Copy out every line of the records where the string "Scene" occurs.

(A run of records)
>> BEGIN
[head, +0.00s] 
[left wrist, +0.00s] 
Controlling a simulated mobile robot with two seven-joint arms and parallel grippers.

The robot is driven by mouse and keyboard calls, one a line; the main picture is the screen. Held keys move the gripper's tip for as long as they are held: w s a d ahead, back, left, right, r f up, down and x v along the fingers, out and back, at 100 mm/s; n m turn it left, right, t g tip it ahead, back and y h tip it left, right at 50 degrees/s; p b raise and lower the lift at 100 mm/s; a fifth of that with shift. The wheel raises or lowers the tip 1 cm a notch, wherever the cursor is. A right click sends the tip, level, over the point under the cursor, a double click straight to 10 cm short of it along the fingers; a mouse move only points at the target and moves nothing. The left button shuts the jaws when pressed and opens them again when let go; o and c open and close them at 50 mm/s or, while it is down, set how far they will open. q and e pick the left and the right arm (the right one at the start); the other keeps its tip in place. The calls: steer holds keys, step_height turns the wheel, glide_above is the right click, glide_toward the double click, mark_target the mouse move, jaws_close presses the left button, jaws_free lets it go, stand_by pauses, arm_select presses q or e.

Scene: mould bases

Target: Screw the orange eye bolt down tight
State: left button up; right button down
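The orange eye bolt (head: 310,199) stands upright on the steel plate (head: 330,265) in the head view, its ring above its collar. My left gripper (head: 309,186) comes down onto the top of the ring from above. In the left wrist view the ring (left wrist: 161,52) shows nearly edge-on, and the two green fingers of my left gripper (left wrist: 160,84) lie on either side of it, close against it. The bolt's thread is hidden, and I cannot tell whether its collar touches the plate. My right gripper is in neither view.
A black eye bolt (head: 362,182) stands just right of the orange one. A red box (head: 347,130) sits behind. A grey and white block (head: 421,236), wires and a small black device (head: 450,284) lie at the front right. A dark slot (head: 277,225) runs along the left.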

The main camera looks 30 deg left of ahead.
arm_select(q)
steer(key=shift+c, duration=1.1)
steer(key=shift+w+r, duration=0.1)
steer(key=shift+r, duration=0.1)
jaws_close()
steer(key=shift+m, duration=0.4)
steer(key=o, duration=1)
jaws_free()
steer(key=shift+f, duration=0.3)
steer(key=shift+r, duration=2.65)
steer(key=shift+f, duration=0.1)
>> END
>> BEGIN
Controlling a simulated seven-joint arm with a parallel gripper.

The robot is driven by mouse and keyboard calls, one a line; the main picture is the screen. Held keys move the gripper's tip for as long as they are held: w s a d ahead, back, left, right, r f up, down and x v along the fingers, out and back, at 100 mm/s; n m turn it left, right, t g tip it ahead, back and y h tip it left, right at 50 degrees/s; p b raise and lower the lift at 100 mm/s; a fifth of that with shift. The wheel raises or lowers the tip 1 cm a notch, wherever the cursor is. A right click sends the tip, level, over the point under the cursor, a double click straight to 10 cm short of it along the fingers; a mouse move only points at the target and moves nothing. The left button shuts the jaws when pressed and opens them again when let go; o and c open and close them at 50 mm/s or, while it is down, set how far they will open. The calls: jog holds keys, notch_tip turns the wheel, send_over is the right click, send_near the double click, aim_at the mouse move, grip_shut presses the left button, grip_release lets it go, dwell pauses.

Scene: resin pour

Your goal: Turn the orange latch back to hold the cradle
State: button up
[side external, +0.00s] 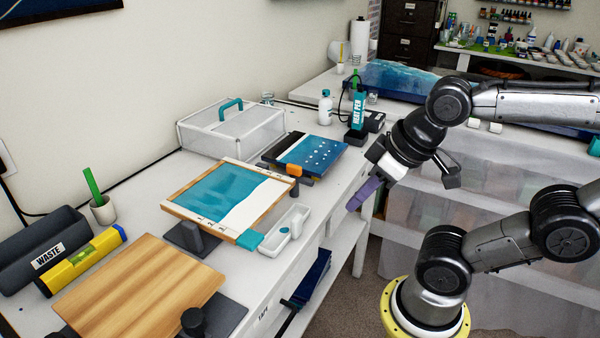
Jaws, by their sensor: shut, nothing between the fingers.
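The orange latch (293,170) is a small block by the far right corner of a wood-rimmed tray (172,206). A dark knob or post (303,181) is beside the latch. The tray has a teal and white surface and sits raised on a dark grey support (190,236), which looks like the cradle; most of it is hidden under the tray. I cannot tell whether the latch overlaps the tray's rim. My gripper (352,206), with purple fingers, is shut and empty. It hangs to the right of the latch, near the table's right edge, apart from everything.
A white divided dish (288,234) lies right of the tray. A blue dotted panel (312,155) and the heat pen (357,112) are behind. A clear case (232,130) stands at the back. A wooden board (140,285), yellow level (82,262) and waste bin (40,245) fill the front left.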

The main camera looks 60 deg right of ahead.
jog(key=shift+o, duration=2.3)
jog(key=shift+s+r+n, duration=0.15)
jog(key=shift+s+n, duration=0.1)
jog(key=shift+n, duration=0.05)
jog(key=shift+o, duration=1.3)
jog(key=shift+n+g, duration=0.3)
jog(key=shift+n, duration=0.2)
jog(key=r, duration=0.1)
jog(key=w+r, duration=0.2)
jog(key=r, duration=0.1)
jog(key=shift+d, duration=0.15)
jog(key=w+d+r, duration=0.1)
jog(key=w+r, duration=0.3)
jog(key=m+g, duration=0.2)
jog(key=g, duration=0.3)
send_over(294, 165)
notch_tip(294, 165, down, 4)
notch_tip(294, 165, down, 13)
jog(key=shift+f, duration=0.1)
>> END
>> BEGIN
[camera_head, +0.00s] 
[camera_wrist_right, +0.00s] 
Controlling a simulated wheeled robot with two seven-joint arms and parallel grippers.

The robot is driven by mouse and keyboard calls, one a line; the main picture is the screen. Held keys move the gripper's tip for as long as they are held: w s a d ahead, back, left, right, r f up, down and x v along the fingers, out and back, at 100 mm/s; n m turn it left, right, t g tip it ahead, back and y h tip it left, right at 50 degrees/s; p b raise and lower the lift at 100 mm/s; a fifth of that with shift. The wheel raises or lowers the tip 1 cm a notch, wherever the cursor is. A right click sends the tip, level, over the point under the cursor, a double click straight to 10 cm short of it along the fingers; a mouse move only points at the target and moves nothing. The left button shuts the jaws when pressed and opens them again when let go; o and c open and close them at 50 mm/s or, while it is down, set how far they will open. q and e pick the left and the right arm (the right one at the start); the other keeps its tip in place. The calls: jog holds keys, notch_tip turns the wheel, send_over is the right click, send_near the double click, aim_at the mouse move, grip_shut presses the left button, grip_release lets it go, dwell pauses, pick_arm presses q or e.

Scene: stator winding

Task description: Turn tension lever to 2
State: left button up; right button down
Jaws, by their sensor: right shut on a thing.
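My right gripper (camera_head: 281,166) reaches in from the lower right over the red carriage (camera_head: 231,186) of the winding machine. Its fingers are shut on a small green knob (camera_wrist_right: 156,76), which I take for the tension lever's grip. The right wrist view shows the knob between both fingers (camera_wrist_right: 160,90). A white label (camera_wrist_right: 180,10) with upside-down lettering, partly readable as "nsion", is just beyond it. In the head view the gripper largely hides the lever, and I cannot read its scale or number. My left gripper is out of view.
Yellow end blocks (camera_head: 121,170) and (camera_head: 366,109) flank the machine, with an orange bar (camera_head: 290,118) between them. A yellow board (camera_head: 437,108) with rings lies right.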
>> END
WORKED ANSWER:
Scene: mould bases
Scene: resin pour
Scene: stator winding

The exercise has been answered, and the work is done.